The first chapter is basically the tutorial, while later ones add some complexity to tea brewing (e.g., use only hot, not boiling water, or a complex system of ingredients involving mushrooms you can forage for in addition to tea leaves). Each ends in a sequence whereby you go to commune with a nearby shrine under Boro’s guidance, with a cutscene resulting. Not every quest needs to be completed, but the game gives no guidance about which are essential and which are not, though you’re advised to complete other quests if some are giving you trouble – you may be able to progress without them. 

Final Verdict

It took me about 14 hours to complete the game, but I’m sure you could do it in maybe 10, if you ignored non-essential tasks (mutter damn weeds mutter). In general, I like cozy games, and the discontinuity between Alta’s desires and the requirements of the game I found an interesting and tasty divergence from the nature of most cozy games. There isn’t a lot of puzzle-solving here, other than consulting your Field Guide and trying to figure out what ingredients would fulfill the tea requests of your customers. This involves some reading and insight, but it’s not exactly brain-teasing. It’s not a typical point-and-click adventure game, for sure, but I found Wanderstop to be good fun, and there is a narrative spine. It’s worth a spin, unless “cozy” really isn’t your thing. 

Hot take

80%

Wanderstop is a cozy game of tea-making, featuring quirky customers and a protagonist who, amusingly, would rather be sword fighting than stuck here, making tea.

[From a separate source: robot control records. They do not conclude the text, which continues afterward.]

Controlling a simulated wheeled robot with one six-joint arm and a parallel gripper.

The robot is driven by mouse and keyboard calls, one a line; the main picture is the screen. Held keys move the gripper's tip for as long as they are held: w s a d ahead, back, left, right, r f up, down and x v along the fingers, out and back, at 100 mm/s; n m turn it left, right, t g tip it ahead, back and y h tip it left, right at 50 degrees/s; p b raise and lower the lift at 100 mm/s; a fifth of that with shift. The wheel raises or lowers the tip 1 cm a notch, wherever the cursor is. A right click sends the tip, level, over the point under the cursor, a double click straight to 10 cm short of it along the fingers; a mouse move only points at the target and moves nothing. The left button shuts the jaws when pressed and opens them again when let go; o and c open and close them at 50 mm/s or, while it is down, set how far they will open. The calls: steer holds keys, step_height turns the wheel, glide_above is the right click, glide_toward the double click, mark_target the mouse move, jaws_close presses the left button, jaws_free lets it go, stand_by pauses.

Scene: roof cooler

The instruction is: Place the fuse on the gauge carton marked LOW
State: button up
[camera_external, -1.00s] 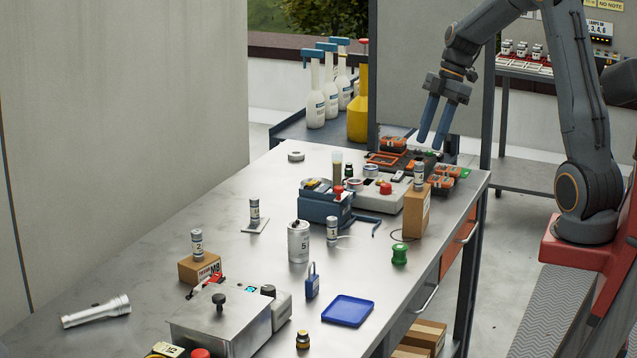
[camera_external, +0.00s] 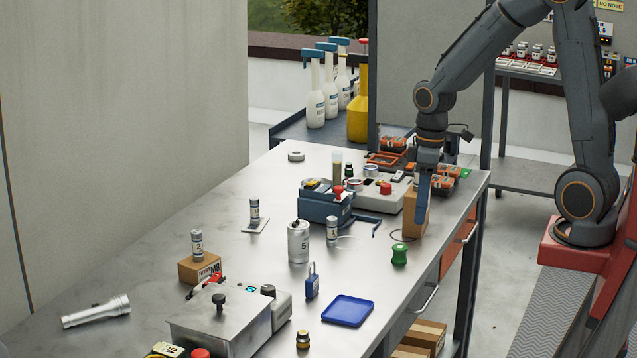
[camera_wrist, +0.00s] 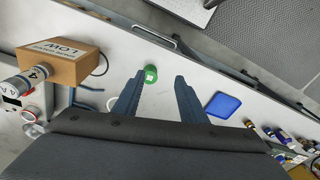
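In the external view my gripper (camera_external: 423,194) hangs pointing down in front of the tall brown carton (camera_external: 413,218) at the right table edge. The wrist view shows its fingers (camera_wrist: 159,78) open and empty. That view also shows the carton (camera_wrist: 65,62), marked LOW, left of the fingers, with a grey-and-white fuse-like cylinder numbered 4 (camera_wrist: 27,80) on its top end. My gripper hides this cylinder in the external view. Similar cylinders stand elsewhere: number 2 (camera_external: 197,243) on a low carton (camera_external: 196,268), one (camera_external: 254,209) on a small plate, and number 1 (camera_external: 332,232) on the table.
A green spool-like object (camera_external: 400,255) stands near the carton; it also shows between the fingers in the wrist view (camera_wrist: 151,74). Devices crowd the table behind the carton.

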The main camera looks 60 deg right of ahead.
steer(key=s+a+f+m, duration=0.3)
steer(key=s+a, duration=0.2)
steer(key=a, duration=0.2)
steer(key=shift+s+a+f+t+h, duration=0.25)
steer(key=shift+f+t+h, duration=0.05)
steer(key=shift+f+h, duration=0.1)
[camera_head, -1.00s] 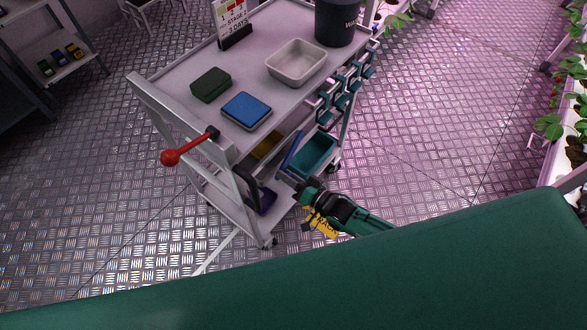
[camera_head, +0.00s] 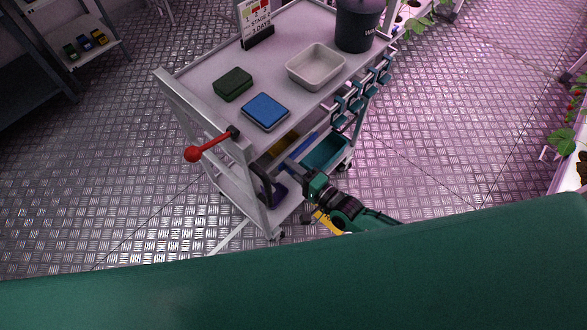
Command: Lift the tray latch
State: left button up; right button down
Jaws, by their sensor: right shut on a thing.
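A teal tray (camera_head: 327,153) sits on the lower level of the grey cart, with a blue strip (camera_head: 303,144) along its left side. My right gripper (camera_head: 291,167) reaches in low at the cart's side, just in front of the strip and tray. It is shut on a small part at the tray's front end, probably the tray latch; the fingers and the dark arm hide most of it, so its exact shape cannot be told. My left gripper is not in view.
The cart's top (camera_head: 215,63) holds a grey bin (camera_head: 316,66), a blue box (camera_head: 265,111), a dark green box (camera_head: 233,83), a dark bucket (camera_head: 357,25) and a sign (camera_head: 254,20). Floor right of the cart is clear.

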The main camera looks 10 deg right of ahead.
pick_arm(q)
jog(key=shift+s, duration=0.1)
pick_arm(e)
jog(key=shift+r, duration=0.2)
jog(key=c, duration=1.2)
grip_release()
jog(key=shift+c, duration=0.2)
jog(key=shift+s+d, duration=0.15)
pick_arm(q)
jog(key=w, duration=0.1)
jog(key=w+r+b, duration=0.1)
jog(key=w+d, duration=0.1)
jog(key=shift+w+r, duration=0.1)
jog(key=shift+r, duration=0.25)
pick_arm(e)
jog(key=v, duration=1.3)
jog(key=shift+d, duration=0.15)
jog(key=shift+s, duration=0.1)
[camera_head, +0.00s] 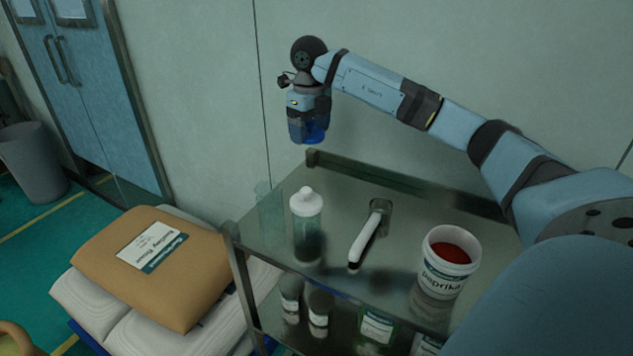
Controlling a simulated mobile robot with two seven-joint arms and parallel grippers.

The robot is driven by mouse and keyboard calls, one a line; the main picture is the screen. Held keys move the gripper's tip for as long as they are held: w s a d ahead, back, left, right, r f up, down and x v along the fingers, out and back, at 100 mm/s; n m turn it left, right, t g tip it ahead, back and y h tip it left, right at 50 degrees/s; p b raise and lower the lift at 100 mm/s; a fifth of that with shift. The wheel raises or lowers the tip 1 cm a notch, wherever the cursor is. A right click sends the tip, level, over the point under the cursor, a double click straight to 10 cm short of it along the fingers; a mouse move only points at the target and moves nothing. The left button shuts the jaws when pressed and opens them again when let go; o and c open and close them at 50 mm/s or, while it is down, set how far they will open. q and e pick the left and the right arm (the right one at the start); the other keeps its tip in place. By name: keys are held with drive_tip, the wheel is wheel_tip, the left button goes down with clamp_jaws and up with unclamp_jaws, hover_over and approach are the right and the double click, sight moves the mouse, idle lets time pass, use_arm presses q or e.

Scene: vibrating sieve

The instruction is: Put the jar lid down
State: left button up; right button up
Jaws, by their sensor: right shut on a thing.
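My right gripper (308,122) is raised above the back left of the metal cart and points down. It is shut on a dark blue piece, which I take to be the jar lid (309,134); the fingers hide part of it. The lid is in the air, apart from the cart's top shelf (345,209). A white jar labelled paprika (443,275) stands open at the front right of the shelf, with red powder inside. My left gripper is not in view.
A bottle with a white top (306,204), a clear glass (269,207) and a white-handled tool (367,237) are on the shelf. Several jars stand on the lower shelf. A brown sack (190,280) lies on white sacks at left.

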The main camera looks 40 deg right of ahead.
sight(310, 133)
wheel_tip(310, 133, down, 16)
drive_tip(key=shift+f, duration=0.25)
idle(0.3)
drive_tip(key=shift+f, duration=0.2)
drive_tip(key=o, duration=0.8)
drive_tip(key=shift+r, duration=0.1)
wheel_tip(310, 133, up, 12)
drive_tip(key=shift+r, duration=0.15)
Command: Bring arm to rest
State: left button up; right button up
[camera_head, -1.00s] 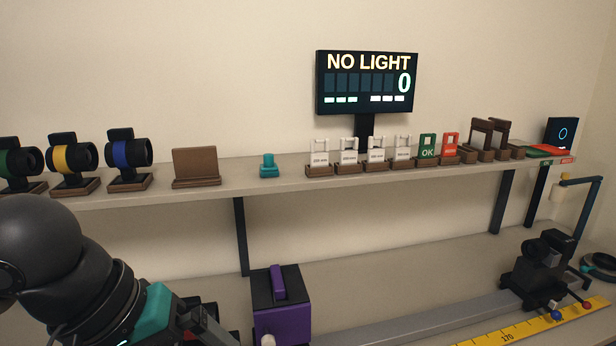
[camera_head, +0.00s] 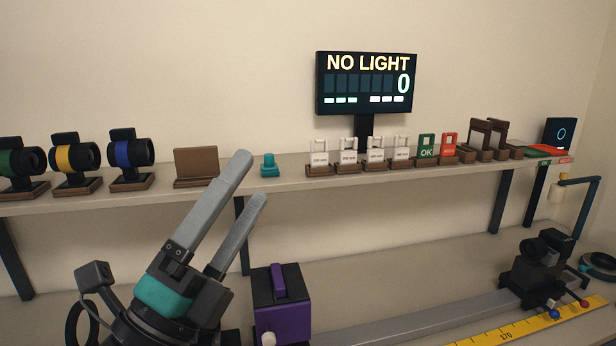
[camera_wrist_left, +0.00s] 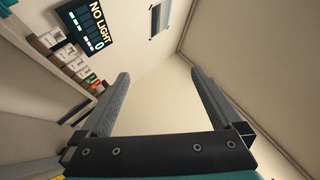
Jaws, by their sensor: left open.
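My left gripper (camera_head: 250,176) rises from the lower left in the head view, its two grey fingers pointing up and to the right in front of the shelf. It is open, with a gap between the fingers and nothing held. In the left wrist view the gripper (camera_wrist_left: 158,82) shows both fingers apart, with only bare wall between them. My right gripper is in neither view.
The shelf (camera_head: 100,201) holds lens barrels on stands, a brown holder (camera_head: 196,168), a teal piece (camera_head: 269,165) and several small cards. A purple box (camera_head: 283,318) stands below, right of my gripper. A "NO LIGHT" display (camera_head: 367,83) is above. A black device (camera_head: 540,270) stands at right.

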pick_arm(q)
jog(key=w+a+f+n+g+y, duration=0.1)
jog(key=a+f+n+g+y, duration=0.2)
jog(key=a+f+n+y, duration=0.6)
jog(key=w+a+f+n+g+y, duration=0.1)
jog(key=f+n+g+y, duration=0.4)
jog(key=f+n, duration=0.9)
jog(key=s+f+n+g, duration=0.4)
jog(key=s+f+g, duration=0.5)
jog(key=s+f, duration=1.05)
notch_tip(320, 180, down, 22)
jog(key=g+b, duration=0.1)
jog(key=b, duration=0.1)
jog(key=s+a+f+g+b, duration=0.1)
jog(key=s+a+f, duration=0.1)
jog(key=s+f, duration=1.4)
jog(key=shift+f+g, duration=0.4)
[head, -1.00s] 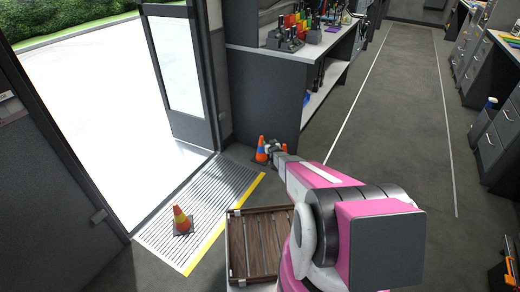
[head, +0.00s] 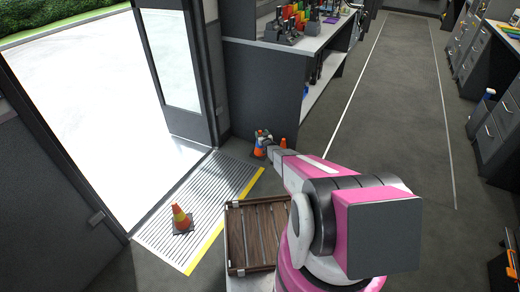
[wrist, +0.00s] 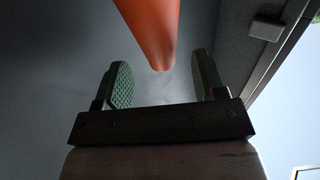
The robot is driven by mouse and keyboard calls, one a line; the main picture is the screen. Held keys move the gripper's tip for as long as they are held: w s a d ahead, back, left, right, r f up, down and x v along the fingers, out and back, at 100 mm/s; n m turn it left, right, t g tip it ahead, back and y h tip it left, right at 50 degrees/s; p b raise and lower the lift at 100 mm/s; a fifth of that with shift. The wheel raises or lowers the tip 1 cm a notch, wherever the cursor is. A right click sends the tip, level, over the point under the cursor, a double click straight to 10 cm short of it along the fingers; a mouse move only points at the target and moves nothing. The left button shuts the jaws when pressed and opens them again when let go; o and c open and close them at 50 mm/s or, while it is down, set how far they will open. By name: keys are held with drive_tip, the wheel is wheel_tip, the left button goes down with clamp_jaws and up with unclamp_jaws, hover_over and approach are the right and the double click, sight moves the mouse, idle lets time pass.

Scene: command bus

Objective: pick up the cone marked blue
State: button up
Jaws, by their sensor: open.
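An orange cone with a blue band (head: 259,152) stands on the floor by the door frame, partly hidden by my gripper. My gripper (head: 266,139) is at its upper part in the head view. In the wrist view my gripper (wrist: 163,82) is open, with one green padded finger on each side. An orange cone tip (wrist: 158,40) lies ahead, close to the gap between the fingers; no band shows there. Another orange cone (head: 282,144) stands just right of the blue-banded one, partly hidden. A cone with a yellow band (head: 181,219) stands on the ribbed step.
The ribbed step (head: 215,190) has a yellow edge and lies inside the open doorway. A brown slatted crate (head: 232,240) is beside my arm. A dark workbench (head: 262,85) with tools on top rises behind the cones. The aisle floor to the right is clear.

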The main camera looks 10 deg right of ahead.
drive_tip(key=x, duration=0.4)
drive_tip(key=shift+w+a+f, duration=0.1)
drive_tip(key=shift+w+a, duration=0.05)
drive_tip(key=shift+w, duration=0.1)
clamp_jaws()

In general, if you enjoy farming/crafting games and admire a bit of a narrative kick, you’ll enjoy it.

Pros

  • Attractive graphics and diverse, comforting music
  • Farming and tea-making systems minimize grind
  • Quirky customers, each with their own personality
  • Discontinuity between the actual gameplay and the encouragement to chill out adds a bit of narrative spice

Cons

  • Foraging for tea does get a bit tedious at times
  • Collectibles and farmed plants disappear between chapters

Greg played his own copy of Wanderstop on PC.